Reaching the top of the plateau will see you pass several turns to villages that are just a locality on the map. Farms and scattered houses line the road for a few more miles. Just past the Ulong turn, the tar road takes a sharp left towards Dorrigo, this is where you need to go straight on-straight on to the dirt, finally- well it has been around 30 kilometres on the dreaded sealed road. 

It is around here that the kids might start to complain, as phone coverage will soon drop out so there will be no facebook or text messages like OMG, LMFAO, WTF or even L8ER !!. Soon everyone will start to appreciate the clean crisp air that this area has to offer, along with other smells and sounds that are hard to come by sometimes. Large farms trying to make a living scatter the road for a few kilometres until a low bridge crossing over the Bobo River. By looking to the left you will see a huge steel bridge structure that was once part of the bustling Dorrigo to Glenreagh rail line. 

It is possible to jump on the left hand track to see how mighty this structure is. Defiantly a well made bridge that is still standing some 100 years since it was built. The drive out towards Nymboida will see you pass through several different State Forests, Flora Reserves and National Parks. These forests are a mixture of planted pine plantations, regrowth areas, rainforest pockets and reseeded gum plantations. Just past the Bobo River bridge is where the first pine plantation starts. When logging major sections of this forest the gate will be locked, but warning signs are always in place. You will need to be very diligent of any logging out here, as the roads are narrow, the corners are blind and the trucks don't move. Best to throw the headlights on, wind down the windows keep aware and enjoy the ride. 
From the Bobo River it is just 17km to the old village of Cascade. Once a thriving town, it is home to just several houses and the Environmental Education centre for local kids. Here they learn local history, embark on several walks and some away from home camping. Cascade was once home to several pubs, two steam driven timber mills that operated between 1925 till 1962 and a host of other services. It is here on the right where you can explore the Cascade Case Mill. The case mill made ammunition boxes for the Second World War from local timbers. As you wander along the Cascade Trail there are numerous relics still standing from boilers, a timber shute high above, old steam driven generators and even an old press. It’s hard to believe this gear is still here. 

The roads out here are not too bad but can change dramatically due to unpredictable weather conditions, from just plain rough rocky patches to long muddy sections. Tall stands of Blue, Flooded and Blackbutt gums line the road casting shadows that don't let most of the road dry out in the cooler months. Before you leave the pine plantations there are some great tracks to jump on and to play, but you will need the right map as these roads criss cross in every direction, just don't get lost. 
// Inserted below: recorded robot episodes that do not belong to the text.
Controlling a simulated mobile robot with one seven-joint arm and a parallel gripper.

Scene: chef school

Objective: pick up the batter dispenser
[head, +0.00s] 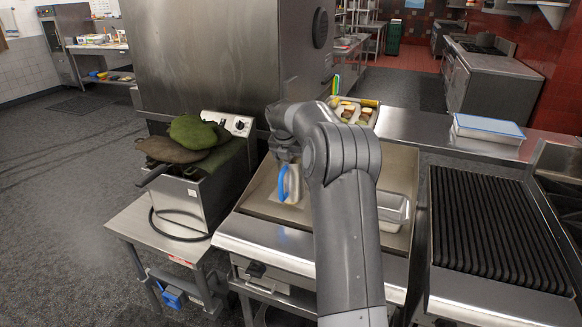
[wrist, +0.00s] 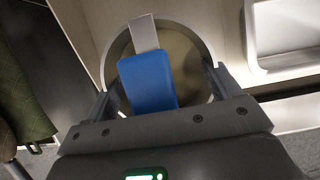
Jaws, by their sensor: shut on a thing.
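The batter dispenser (head: 294,184) is a pale, round container with a blue handle, seen over the griddle (head: 262,205) in the head view. In the wrist view, the dispenser (wrist: 190,58) shows its round rim, with the blue handle on a pale strap between my fingers. My gripper (wrist: 163,85) is shut on the dispenser, one finger at each side. In the head view my gripper (head: 288,157) is just above it, partly hidden by my wrist. I cannot tell whether the dispenser touches the griddle.
A metal pan (head: 392,210) sits right of my arm on the griddle. A fryer (head: 182,205) with green and brown cloth-like items (head: 190,137) stands left. A tray of food (head: 352,111) is behind. A ribbed grill (head: 490,230) and a blue-lidded container (head: 488,127) are right.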

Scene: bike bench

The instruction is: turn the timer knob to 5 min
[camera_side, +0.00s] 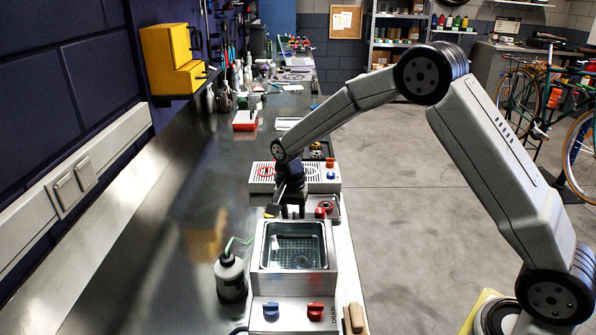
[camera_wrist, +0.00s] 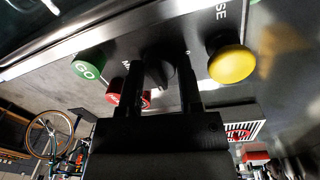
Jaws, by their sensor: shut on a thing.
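The timer knob (camera_wrist: 157,74) is a small black knob on a dark panel, seen between my fingers in the wrist view. My gripper (camera_wrist: 160,82) has one finger on each side of it and is shut on it. Its pointer and most scale marks are hidden or too dark to read. In the side view my gripper (camera_side: 292,208) points down behind the steel basin, and the knob is hidden there.
Around the knob are a green GO button (camera_wrist: 88,66), a red button (camera_wrist: 140,98) and a yellow button (camera_wrist: 231,64) close to my fingers. A steel basin (camera_side: 330,260) with blue and red knobs and a dark bottle (camera_side: 230,280) stand nearer the camera.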

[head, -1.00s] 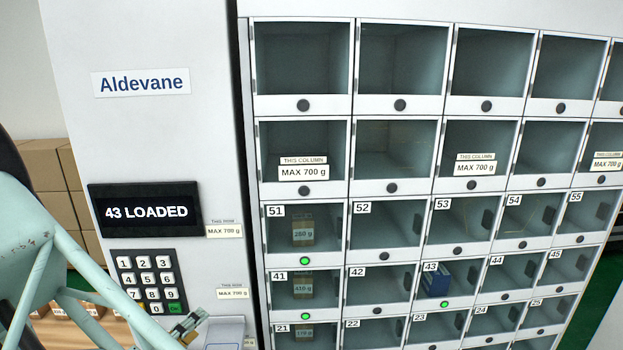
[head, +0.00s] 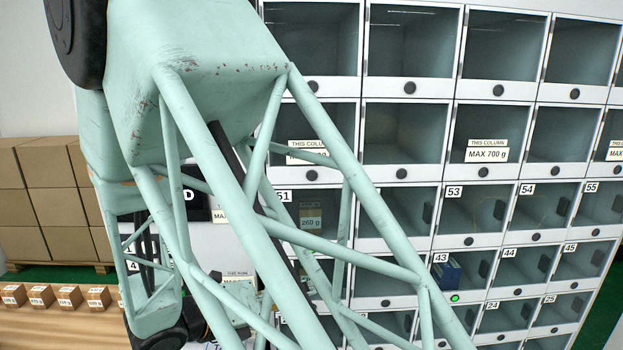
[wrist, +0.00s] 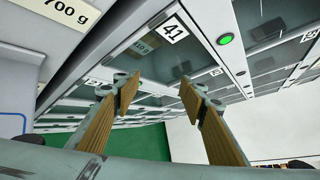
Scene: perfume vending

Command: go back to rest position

At the 60 mark there is quaint little spot for a cuppa. To the right of the road a small bridge will take you across to a well grassed picnic area that has views over a great summer swimming hole, and there have been several platypus spotted here, so keep an eye out.  There is a dodgy drop toilet here, for those who just need to go.
Jumping back in the car, it is just another 5km up the road where a well sign posted pointer will send you left towards Platypus Camping Area. Here the roads are maintained occasionally so keep a look out for those nasty potholes that just appear. For the next 5 km thick rainforest growth will line the road, but keep an eye out for the old Red Cedar stumps that were classed as Red gold some 100 years ago. 

Another 10km further along the trail, a history walk will appear on the left hand side- The Tramline Trail. Here an 800 metre walk will lead you along and around an old log camp where a narrow gauge tramline ran. The idea was to haul the logs out of the bush using a series of pulleys and a tall central pole that was around 80 feet tall and had to be greased daily !!.. Bet there was no OH and S in those days. Along the marked walk there are information boards that explain along with old pictures just how things worked in this camp. You are able to see old platforms, old bridges along with some massive timber that still stands today- a great spot to spend an hour to explore and to relive how tough the old timers were-def not to be missed.

Thee bush will soon give way to the odd xanthorea tree, and the bush will become dry, dense and scrubby.  From here on the track starts to wind its way down towards the bottom of the gorge, not overly steep, but steep enough to pick a low gear as there isn't much room to pass an oncoming 4wd.

At the 80- km mark you can just about hear the great Nymboida River raging as it passes below, but there is another option to explore a great stand of Red Cedar trees is to bypass the turn to the turn to the left and head straight on to the end of the grassy trail. Here a well sign posted 600 metre walking trail will lead you around a rare stand of forgotten Red Cedar Trees. Keep an eye out for Paddy Melon Wallabies' and the odd Lyre bird that make this area their home.

Retracing your steps back to the turn to Platypus will have you heading down the steeper part of the main track until you reach the camping sign on your right. The 1km track down to the camping area is narrow and steep so best to go slow and steady until it flattens out where you will be greeted with lush green river frontage picnic and camping areas. 


Campers are directed to the far end of the camping grounds while day-trippers have their own area well away. There are several clean drop toilets here as well as firewood-sawmill off cuts that are dumped in a large fire box that is supplied by National Parks. As long as you pay your minimal fee (National Park Standard $5 per adult, $3 per child), you can have a fire in the designated pits, camp to your hearts delight and even take to the water if you’re keen. Fishing is allowed here, but if you target the Endangered Eastern Cod, and your caught, expect a LARGE fine, these fish are protected.

Free gas bbqs and several tables are provided free for all to use, but you must take your rubbish away as there are no bins, this is a deterrent to the local wildlife, from the pesky resident goannas to the odd crow that is always after a feed. 
Summer time in the Nymboida region can attract the odd Red Belly Blake snake, so just take care when walking the trails. 


After unwinding here for several days, the option is many. Do we head straight back home?, I mean we are just 80km from the hustle and bustle of the coastal dwellers; do we head out towards Dorrigo to explore the World Heritage National Parks?; or head further west across the river for another few days away- probably the best option is to sit back, put your feet up and let the river do your thinking for you, because honestly you have done enough walking and exploring for several days- let it all sink in and enjoy the sight and sounds of the might Nymboida River.